Diversifying into less risky assets. Buying property to secure collateral for financing. Building the premises that ideally fit your business. There are many equally good and pragmatic reasons to get into real estate. But there is one other, often overlooked reason. A reason whose logic you understand only once you try it. And that reason is… satisfaction. Pure satisfaction that comes from either building something beautiful and functional or from seeing a run-down construction being given a new life. Even though there absolutely is pleasure in creating products, offering services and earning profits from other businesses, the satisfaction real estate brings is on a somewhat different level. In this article, I wanted to briefly share my thoughts on the sector, based on my personal experience rather than business research and reports.
I don’t remember where exactly I heard the saying “architecture is the only art form you can’t escape”, but I can absolutely relate to it. The cityscape you see through your window, the buildings you pass on your commute, the office space you work in – they all make their slow and silent impact. On everyone, for that matter. When you develop a beautiful property or refurbish an old one, you have the chance of making the city a more pleasant place to be, live and work in.

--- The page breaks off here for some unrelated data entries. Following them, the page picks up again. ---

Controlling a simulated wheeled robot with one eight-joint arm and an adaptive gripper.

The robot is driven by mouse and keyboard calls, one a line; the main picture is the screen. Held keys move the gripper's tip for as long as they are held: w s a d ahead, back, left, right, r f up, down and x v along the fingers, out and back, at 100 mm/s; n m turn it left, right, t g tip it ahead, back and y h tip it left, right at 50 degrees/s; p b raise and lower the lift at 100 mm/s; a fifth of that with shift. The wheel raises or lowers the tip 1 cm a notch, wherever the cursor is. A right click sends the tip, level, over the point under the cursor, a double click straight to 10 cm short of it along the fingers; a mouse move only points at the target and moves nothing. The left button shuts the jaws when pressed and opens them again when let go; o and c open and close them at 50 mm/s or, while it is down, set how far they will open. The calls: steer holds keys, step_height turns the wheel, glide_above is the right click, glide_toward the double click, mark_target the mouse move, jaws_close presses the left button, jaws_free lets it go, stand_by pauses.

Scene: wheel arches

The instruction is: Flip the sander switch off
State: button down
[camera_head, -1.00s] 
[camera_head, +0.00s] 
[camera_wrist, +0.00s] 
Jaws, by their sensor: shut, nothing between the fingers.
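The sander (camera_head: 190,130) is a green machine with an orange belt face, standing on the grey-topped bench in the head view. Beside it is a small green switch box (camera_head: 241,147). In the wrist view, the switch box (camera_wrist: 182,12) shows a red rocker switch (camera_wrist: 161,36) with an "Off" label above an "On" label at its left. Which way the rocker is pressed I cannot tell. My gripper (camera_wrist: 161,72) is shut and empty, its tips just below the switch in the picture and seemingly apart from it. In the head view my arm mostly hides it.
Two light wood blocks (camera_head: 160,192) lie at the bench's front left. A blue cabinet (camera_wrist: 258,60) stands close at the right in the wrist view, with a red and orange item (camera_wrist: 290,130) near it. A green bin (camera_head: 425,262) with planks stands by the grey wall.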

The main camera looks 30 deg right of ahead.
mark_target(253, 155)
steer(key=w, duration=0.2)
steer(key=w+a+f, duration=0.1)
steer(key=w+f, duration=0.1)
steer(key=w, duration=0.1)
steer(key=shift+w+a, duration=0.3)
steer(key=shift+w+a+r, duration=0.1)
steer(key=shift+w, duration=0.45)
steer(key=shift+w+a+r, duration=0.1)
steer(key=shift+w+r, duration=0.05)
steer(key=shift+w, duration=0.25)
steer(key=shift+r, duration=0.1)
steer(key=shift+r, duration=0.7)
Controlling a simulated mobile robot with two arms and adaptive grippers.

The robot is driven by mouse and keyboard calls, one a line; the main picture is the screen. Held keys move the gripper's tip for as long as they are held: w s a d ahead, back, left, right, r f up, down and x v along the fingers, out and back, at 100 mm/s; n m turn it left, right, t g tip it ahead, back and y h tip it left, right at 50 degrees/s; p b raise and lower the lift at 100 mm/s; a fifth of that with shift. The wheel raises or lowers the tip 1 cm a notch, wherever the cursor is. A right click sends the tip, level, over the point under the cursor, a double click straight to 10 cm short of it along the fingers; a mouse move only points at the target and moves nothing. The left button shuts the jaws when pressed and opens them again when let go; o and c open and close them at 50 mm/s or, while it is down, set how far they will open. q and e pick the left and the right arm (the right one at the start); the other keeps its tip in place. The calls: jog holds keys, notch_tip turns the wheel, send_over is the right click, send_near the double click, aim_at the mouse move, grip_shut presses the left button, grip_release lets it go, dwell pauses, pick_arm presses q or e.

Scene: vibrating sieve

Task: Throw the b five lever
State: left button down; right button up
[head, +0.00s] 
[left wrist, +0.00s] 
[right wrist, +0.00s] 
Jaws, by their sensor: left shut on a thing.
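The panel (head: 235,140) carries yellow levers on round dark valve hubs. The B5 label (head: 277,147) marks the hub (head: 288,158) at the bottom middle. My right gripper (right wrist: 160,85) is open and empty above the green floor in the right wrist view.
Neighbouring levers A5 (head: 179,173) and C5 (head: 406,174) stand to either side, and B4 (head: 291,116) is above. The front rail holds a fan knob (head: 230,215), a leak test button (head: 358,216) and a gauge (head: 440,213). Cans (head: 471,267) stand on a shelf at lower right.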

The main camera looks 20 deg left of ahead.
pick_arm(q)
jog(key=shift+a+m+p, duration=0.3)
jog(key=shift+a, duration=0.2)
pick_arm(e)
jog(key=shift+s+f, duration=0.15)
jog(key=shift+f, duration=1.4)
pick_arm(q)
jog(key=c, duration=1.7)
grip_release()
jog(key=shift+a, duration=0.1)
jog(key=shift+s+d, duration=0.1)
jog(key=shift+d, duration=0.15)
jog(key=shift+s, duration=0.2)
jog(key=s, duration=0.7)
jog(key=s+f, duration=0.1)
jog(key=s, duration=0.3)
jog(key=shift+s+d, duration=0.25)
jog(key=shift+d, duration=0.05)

I am happy to say that I have already made my first steps into that direction. It all started in 2016, when we used the opportunity to buy an office in the Vilnius Central Business District. It wasn’t in perfect condition, but we refurbished it, and 5 years later, it’s still there. The reasons I decided on purchasing this first commercial property were driven by business logic, and the aesthetic appreciation and satisfaction came later.
The experience was interesting enough to repeat it. So, in 2017, we added another office building to our portfolio. It was in much worse condition than the previous one and had been on the market for quite some time. Although strategically positioned next to the airport, it had a very cheap valuation. The buying decision was almost intuitive, as for that price you couldn’t even build the walls of a new building in that or other areas. And it’s there where I got really bitten by the “making it better” bug. Refurbishing the place and adding a nice parking lot ticked many boxes. And the market voted with their wallets, as we had the premises rented out soon after refurbishment.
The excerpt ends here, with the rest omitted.